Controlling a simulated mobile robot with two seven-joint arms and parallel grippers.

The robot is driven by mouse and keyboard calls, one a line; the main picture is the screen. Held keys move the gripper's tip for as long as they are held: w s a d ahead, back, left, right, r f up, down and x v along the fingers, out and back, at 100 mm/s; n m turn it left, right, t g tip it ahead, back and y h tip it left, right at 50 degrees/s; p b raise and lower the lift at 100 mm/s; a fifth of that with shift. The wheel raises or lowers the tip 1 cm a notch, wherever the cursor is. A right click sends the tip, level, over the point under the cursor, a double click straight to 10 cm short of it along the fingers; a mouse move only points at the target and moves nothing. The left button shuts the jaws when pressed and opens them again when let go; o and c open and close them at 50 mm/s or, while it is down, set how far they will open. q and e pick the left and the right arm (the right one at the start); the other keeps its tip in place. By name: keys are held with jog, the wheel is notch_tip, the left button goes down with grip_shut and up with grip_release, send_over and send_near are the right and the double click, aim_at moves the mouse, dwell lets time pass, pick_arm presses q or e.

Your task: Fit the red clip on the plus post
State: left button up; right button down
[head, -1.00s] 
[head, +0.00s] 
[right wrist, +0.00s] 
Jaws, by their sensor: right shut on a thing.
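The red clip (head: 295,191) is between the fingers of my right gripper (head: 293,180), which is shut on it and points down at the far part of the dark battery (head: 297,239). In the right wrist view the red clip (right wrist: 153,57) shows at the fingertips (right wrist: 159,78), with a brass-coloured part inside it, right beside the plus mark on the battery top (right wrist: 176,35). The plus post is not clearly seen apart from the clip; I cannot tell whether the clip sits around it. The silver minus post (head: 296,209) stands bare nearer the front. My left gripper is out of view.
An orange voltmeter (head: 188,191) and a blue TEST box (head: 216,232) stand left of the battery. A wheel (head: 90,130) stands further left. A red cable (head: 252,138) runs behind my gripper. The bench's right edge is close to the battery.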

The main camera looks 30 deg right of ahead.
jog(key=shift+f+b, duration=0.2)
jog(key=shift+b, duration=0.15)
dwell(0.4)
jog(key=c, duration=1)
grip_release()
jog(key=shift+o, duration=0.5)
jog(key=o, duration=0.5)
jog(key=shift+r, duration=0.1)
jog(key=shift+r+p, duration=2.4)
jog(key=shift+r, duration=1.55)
==========
▶ [Goal] Your task is to output all of the data above word for word.

▶ [Task result]
Controlling a simulated mobile robot with two seven-joint arms and parallel grippers.

The robot is driven by mouse and keyboard calls, one a line; the main picture is the screen. Held keys move the gripper's tip for as long as they are held: w s a d ahead, back, left, right, r f up, down and x v along the fingers, out and back, at 100 mm/s; n m turn it left, right, t g tip it ahead, back and y h tip it left, right at 50 degrees/s; p b raise and lower the lift at 100 mm/s; a fifth of that with shift. The wheel raises or lowers the tip 1 cm a notch, wherever the cursor is. A right click sends the tip, level, over the point under the cursor, a double click straight to 10 cm short of it along the fingers; a mouse move only points at the target and moves nothing. The left button shuts the jaws when pressed and opens them again when let go; o and c open and close them at 50 mm/s or, while it is down, set how far they will open. q and e pick the left and the right arm (the right one at the start); the other keeps its tip in place. By name: keys are held with jog, the wheel is notch_tip, the left button goes down with grip_shut and up with grip_release, send_over and send_near are the right and the double click, aim_at moves the mouse, dwell lets time pass, pick_arm presses q or e.

Your task: Fit the red clip on the plus post
State: left button up; right button down
[head, -1.00s] 
[head, +0.00s] 
[right wrist, +0.00s] 
Jaws, by their sensor: right shut on a thing.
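The red clip (head: 295,191) is between the fingers of my right gripper (head: 293,180), which is shut on it and points down at the far part of the dark battery (head: 297,239). In the right wrist view the red clip (right wrist: 153,57) shows at the fingertips (right wrist: 159,78), with a brass-coloured part inside it, right beside the plus mark on the battery top (right wrist: 176,35). The plus post is not clearly seen apart from the clip; I cannot tell whether the clip sits around it. The silver minus post (head: 296,209) stands bare nearer the front. My left gripper is out of view.
An orange voltmeter (head: 188,191) and a blue TEST box (head: 216,232) stand left of the battery. A wheel (head: 90,130) stands further left. A red cable (head: 252,138) runs behind my gripper. The bench's right edge is close to the battery.

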The main camera looks 30 deg right of ahead.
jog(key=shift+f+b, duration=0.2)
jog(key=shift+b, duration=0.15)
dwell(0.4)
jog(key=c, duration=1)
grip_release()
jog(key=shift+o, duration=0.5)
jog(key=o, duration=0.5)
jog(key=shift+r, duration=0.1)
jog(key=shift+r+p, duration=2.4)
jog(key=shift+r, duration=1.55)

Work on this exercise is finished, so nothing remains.